§ WHAT TO WORK ON:
Images do not belong in the copy. Retype all the entries below exactly.

§ Rows from a dataset:
## Begin

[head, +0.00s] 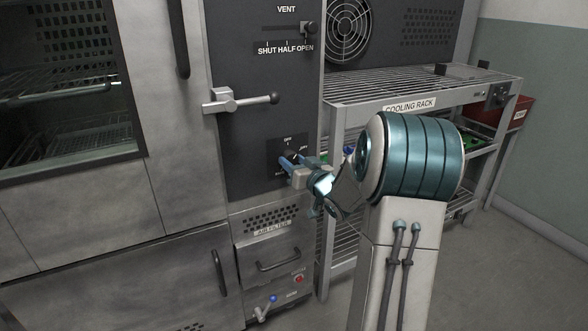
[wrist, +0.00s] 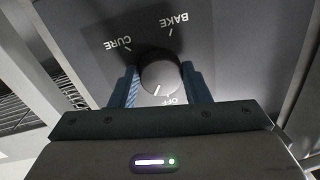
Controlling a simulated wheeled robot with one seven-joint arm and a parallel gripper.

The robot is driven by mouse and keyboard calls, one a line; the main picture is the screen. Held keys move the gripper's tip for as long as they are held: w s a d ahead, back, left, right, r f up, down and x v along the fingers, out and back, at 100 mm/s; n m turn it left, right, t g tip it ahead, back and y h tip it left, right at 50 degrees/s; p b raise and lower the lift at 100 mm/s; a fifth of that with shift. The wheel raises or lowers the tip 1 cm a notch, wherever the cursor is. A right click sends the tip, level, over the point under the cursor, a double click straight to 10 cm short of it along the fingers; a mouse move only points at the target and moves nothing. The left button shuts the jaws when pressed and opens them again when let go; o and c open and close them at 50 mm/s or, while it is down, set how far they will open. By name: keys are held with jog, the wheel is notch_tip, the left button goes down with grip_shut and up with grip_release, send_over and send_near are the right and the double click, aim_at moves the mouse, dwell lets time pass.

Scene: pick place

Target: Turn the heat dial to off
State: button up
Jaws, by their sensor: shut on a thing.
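The heat dial (wrist: 160,74) is a dark round knob on a grey plate marked BAKE, CURE and OFF in the wrist view. Its white pointer line is on the side towards the OFF mark and aims slightly left of that word. My gripper (wrist: 163,88) has one blue finger on each side of the knob and is shut on it. In the head view my gripper (head: 288,161) reaches the dial plate (head: 277,147) on the dark panel. There the fingers hide most of the knob.
Above are a lever handle (head: 243,100) and a VENT slider (head: 308,29). Below are an air filter drawer (head: 272,242) and a small blue-knobbed valve (head: 271,301). A cooling rack (head: 400,92) stands close at the right, behind my arm.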

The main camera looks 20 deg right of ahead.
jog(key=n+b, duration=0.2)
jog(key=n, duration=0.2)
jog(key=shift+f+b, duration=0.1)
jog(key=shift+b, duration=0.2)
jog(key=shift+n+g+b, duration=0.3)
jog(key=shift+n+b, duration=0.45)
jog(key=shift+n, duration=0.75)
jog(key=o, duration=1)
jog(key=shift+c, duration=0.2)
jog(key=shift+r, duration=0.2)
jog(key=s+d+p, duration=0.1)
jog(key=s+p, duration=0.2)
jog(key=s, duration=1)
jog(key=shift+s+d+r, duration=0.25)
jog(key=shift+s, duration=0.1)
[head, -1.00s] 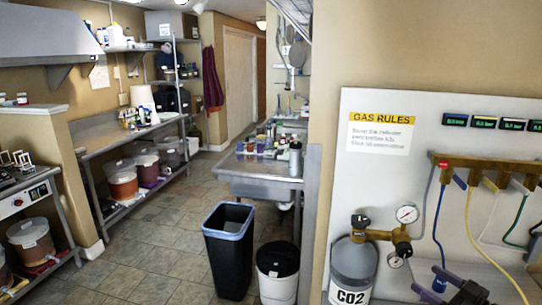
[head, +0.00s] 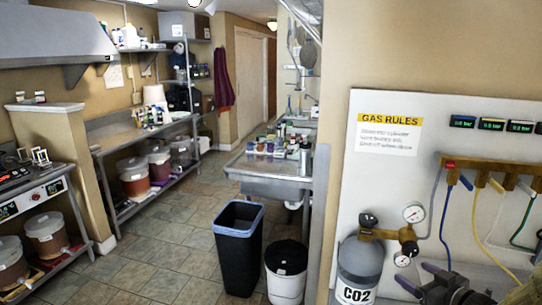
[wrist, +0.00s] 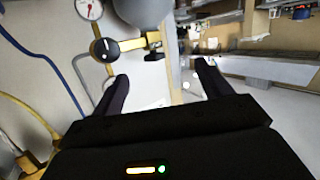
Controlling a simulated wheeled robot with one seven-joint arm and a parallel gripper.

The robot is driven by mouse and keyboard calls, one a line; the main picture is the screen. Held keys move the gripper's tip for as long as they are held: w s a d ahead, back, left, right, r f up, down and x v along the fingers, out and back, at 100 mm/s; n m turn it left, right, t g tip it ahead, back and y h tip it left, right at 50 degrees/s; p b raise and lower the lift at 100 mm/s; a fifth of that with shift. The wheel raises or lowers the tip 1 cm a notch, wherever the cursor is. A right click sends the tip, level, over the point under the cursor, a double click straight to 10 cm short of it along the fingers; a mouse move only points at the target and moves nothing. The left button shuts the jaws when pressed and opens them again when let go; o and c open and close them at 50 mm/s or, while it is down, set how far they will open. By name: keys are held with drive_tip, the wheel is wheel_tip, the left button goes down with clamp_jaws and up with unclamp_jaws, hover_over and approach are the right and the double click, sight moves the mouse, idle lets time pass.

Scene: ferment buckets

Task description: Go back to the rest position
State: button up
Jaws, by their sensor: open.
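My gripper (wrist: 160,88) shows in the wrist view with its two dark fingers spread apart and nothing between them. Beyond the fingers is a black valve knob with a brass fitting (wrist: 128,46) and a round gauge (wrist: 90,8). In the head view my gripper (head: 440,283) is at the bottom right, partly cut off by the frame edge. It is right of the grey CO2 cylinder (head: 360,265) and below the brass regulator (head: 408,234) with its white gauge (head: 413,213). The two appear apart, but the depth between them is hard to tell.
A white gas panel (head: 385,180) with hoses and a brass manifold (head: 500,170) stands at right. A black bin (head: 238,250) and a white bucket with black lid (head: 286,270) stand left of it. A steel sink table (head: 268,178) is behind. The tiled floor (head: 165,255) is open at left.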

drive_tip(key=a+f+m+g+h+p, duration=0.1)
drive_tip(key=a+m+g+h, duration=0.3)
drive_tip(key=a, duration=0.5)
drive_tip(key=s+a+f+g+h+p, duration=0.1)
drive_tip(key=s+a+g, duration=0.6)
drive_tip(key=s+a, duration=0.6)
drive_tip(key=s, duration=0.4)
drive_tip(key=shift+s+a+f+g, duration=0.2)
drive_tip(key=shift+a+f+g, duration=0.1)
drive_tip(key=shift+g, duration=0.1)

## End

§ WRITTEN SOLUTION:
[head, +0.00s] 
[wrist, +0.00s] 
Controlling a simulated wheeled robot with one seven-joint arm and a parallel gripper.

The robot is driven by mouse and keyboard calls, one a line; the main picture is the screen. Held keys move the gripper's tip for as long as they are held: w s a d ahead, back, left, right, r f up, down and x v along the fingers, out and back, at 100 mm/s; n m turn it left, right, t g tip it ahead, back and y h tip it left, right at 50 degrees/s; p b raise and lower the lift at 100 mm/s; a fifth of that with shift. The wheel raises or lowers the tip 1 cm a notch, wherever the cursor is. A right click sends the tip, level, over the point under the cursor, a double click straight to 10 cm short of it along the fingers; a mouse move only points at the target and moves nothing. The left button shuts the jaws when pressed and opens them again when let go; o and c open and close them at 50 mm/s or, while it is down, set how far they will open. By name: keys are held with jog, the wheel is notch_tip, the left button goes down with grip_shut and up with grip_release, send_over and send_near are the right and the double click, aim_at moves the mouse, dwell lets time pass.

Scene: pick place

Target: Turn the heat dial to off
State: button up
Jaws, by their sensor: shut on a thing.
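The heat dial (wrist: 160,74) is a dark round knob on a grey plate marked BAKE, CURE and OFF in the wrist view. Its white pointer line is on the side towards the OFF mark and aims slightly left of that word. My gripper (wrist: 163,88) has one blue finger on each side of the knob and is shut on it. In the head view my gripper (head: 288,161) reaches the dial plate (head: 277,147) on the dark panel. There the fingers hide most of the knob.
Above are a lever handle (head: 243,100) and a VENT slider (head: 308,29). Below are an air filter drawer (head: 272,242) and a small blue-knobbed valve (head: 271,301). A cooling rack (head: 400,92) stands close at the right, behind my arm.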

The main camera looks 20 deg right of ahead.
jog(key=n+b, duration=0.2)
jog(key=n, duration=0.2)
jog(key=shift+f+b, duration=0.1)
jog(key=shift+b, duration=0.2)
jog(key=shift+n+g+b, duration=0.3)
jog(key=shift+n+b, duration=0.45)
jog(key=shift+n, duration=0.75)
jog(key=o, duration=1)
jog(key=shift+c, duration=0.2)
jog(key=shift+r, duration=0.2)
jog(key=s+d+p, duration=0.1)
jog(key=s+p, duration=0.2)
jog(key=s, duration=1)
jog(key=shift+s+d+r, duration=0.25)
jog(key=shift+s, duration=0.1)
[head, -1.00s] 
[head, +0.00s] 
[wrist, +0.00s] 
Controlling a simulated wheeled robot with one seven-joint arm and a parallel gripper.

The robot is driven by mouse and keyboard calls, one a line; the main picture is the screen. Held keys move the gripper's tip for as long as they are held: w s a d ahead, back, left, right, r f up, down and x v along the fingers, out and back, at 100 mm/s; n m turn it left, right, t g tip it ahead, back and y h tip it left, right at 50 degrees/s; p b raise and lower the lift at 100 mm/s; a fifth of that with shift. The wheel raises or lowers the tip 1 cm a notch, wherever the cursor is. A right click sends the tip, level, over the point under the cursor, a double click straight to 10 cm short of it along the fingers; a mouse move only points at the target and moves nothing. The left button shuts the jaws when pressed and opens them again when let go; o and c open and close them at 50 mm/s or, while it is down, set how far they will open. By name: keys are held with drive_tip, the wheel is wheel_tip, the left button goes down with clamp_jaws and up with unclamp_jaws, hover_over and approach are the right and the double click, sight moves the mouse, idle lets time pass.

Scene: ferment buckets

Task description: Go back to the rest position
State: button up
Jaws, by their sensor: open.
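My gripper (wrist: 160,88) shows in the wrist view with its two dark fingers spread apart and nothing between them. Beyond the fingers is a black valve knob with a brass fitting (wrist: 128,46) and a round gauge (wrist: 90,8). In the head view my gripper (head: 440,283) is at the bottom right, partly cut off by the frame edge. It is right of the grey CO2 cylinder (head: 360,265) and below the brass regulator (head: 408,234) with its white gauge (head: 413,213). The two appear apart, but the depth between them is hard to tell.
A white gas panel (head: 385,180) with hoses and a brass manifold (head: 500,170) stands at right. A black bin (head: 238,250) and a white bucket with black lid (head: 286,270) stand left of it. A steel sink table (head: 268,178) is behind. The tiled floor (head: 165,255) is open at left.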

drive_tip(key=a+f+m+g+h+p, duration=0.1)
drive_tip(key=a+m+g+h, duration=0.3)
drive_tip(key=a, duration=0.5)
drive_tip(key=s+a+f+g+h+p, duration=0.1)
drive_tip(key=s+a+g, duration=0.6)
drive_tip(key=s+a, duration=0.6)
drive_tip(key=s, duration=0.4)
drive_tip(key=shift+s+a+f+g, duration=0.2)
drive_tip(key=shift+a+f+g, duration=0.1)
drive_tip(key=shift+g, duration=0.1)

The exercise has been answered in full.